Monday, 26 September 2011

Tracking Rob Ford's Arguments in Council

It’s tough to keep up with the Team Ford claims at City Hall, but it’s necessary. Smart policy can’t be made when the discourse is flooded with murky misrepresentations or poor policy, so filtering those out is a helpful task.

This morning Mayor Ford spoke at Council and thus took follow-up questions from councillors. It may have been his worst performance on the floor of Council as mayor. He was constantly defensive and there was noticeable anger bubbling. Importantly, there were no outbursts.
Photo of today's City Council meeting by Jeremy Kai

There were, however, many misrepresentations or contradictory messages, well covered by people on Twitter (you know who you are). Among those messages:

  • Ford said he was following the wishes of people who tell him to ‘stay the course’. Challenged on this, he was asked about his poll numbers and said that the last Toronto Sun poll had his approval at 72%. This poll is hardly relevant today as it was done in April.

  • Anthony Peruzza asked about the $49 million (expected) cancellation fee from Transit City. Ford began to talk about the right of way streetcar on St. Clair, saying that it was a failure. This project was not a part of Transit City although the right of way is similar to various lines.

  • In the same segment where he bemoaned the financial straits of the city and the structural deficit, Ford insisted the land transfer tax (which brings in close to $300 million) is ‘one we don’t need’.

  • Gloria Lindsay Luby, who normally doesn’t speak much at council, challenged Ford on the land transfer tax, pointing out that Toronto has had the hottest real estate market in North America despite the tax. Ford said that’s irrelevant, it still hurts the market.

  • Ford claimed ‘he gave the police a raise when no one said it could be done’. No one claimed this. (If someone can correct me in the comments, please do).

  • Ford argued that the city should increasingly rely on a user fee model. Mike Layton asked him to define ‘user fees’ and then applied his definition to the vehicle registration tax. Ford insisted his definition of ‘fees paid by individuals who use the service’ didn’t apply (arguing if the money went to road repair it might).

  • Ford cited the Toronto Sun (and Denzil Minnan-Wong) when discussing ‘gravy’, pointing to overtime paid by various departments. The City Manager later said this overtime was largely because of the G20. Additionally, the other option to overtime while maintaining service levels would be more costly- to hire more employees.

1 comment:

  1. Surprise! Plenty of FAT to be trimmed from the Police shiny toy budget.

    Chief Bill Blair noted in this budget request in 2010 the police responded to 578,000 calls for service to the end of November — about 630,000 for the full year. There are 5,600 officers, which means that on average each officer responded to about 110 calls in 2010.

    Since each officer works about 220 shifts per year, this means that each officer responded to one call for service every two shifts.
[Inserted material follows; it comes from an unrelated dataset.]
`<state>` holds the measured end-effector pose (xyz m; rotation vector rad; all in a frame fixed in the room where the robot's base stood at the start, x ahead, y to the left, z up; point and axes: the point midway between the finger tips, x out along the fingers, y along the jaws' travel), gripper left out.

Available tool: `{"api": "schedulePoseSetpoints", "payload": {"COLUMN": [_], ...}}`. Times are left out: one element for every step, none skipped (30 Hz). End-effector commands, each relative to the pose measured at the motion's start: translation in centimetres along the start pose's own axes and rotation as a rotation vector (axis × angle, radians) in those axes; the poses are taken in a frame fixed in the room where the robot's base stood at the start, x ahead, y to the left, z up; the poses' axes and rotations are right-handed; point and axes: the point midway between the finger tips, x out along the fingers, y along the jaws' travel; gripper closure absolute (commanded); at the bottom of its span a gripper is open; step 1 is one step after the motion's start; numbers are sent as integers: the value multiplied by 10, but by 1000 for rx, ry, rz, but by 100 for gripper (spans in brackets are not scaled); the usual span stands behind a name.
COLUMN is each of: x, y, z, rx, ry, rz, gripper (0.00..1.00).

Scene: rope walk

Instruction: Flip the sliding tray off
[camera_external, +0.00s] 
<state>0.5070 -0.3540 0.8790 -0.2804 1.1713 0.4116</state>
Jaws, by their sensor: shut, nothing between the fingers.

    I think most residents of the city will be astounded to learn that Toronto’s finest respond to so few calls — only one every second shift. This is not a productive use of the time of city employees paid about $75,000 a year.

    And it is not as if officers are making arrests on every shift. The average number of arrests per officer in Toronto, as it is in other Canadian cities, is seven to eight per year, that is, one arrest every six weeks, only one crime of which is a crime of serious violence.